Fall 2001, CSE 520: Assignment 3

Distributed: Published on the web on Oct 1.
Due: Oct 11 (in class)
Total maximum score: 100 points + 20 points of "bonus".

The purpose of this assignment is to provide experience with the simply typed lambda calculus.

Please write your solutions as clearly and concisely as possible.

  1. (50 pts) For each of the following terms, say whether it is typeable or not, and, in the positive case, give its principal type. Justify your answer by constructing the proof, if the term is typeable, or by showing that a proof cannot be constructed. Please illustrate in detail all the steps of the unification algorithm.
    1. \f x. f (f x)
    2. \f x. x (f x)
    3. \f g x. (f x) (g x)
    4. (\f x. x) (\g. g g)
    5. (\f x. x) (\g. g)

    Note: the type of a term can easily be found out by using the ML compiler. For this reason, a correct answer without justification will not get any credit.

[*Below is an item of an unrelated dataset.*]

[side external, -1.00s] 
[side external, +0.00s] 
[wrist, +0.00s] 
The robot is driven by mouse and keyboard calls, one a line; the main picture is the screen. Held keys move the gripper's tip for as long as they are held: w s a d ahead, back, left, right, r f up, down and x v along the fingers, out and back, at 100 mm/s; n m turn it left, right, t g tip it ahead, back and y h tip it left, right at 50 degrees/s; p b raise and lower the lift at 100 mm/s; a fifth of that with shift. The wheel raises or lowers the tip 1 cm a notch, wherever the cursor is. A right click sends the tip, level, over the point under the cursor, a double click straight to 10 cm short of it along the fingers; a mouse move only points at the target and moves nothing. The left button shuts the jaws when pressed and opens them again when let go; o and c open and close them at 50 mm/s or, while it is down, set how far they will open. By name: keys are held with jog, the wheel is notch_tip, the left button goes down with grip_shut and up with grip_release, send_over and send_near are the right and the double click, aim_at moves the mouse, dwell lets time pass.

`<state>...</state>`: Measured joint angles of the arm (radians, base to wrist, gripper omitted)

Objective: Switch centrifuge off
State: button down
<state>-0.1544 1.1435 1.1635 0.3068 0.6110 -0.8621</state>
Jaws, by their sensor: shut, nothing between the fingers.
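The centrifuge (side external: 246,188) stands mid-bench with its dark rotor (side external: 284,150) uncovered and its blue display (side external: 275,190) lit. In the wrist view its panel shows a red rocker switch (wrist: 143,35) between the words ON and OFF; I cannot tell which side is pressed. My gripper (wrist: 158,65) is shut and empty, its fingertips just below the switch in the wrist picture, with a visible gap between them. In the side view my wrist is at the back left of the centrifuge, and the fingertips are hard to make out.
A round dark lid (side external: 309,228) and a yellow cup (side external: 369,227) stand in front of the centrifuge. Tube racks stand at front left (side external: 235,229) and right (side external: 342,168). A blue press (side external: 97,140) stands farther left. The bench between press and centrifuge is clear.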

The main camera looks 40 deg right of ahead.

  2. (30 pts) For each of the following types, say whether it is inhabited (i.e. there exists a term with such type) or not. Justify your answer by showing a term which has such type, or by proving that such term cannot exist. In case you find a term which has that type, say whether it is the principal type or not.
    1. A -> (A -> B)
    2. (A -> B) -> (C -> A) -> (C -> B)
    3. (A -> (B -> C)) -> (A -> (B -> C))

  3. (20 pts) A fixpoint operator  Fix  is any lambda term that satisfies the equation   Fix M = M (Fix M)  for every   M   (where  =  here means lambda-convertibility). Some fixpoint operators (for instance the Turing's fixpoint operator) also have the property that   Fix M ->> M (Fix M).

    Assume that   Fix  satisfies the property   Fix M ->> M (Fix M). Does it exist a   M  such that   Fix M  is typeable? Find such   M  or give a proof that such   M  cannot exist.

  4. (20 pts, bonus question) If a type   T  is inhabited, does it necessarily exist a term   M  in normal form such that   T  is the principal type of   M ? Justify your answer.

    Hint: If  M  is in normal form, then  M  has the form

       \x1x2...xn. x N1N2...Nk 
    with   n, k >= 0   and where   N1, N2, ..., Nk  are also terms in normal form. The variable   x   can be one of the   x1, x2, ..., xn  or can be different.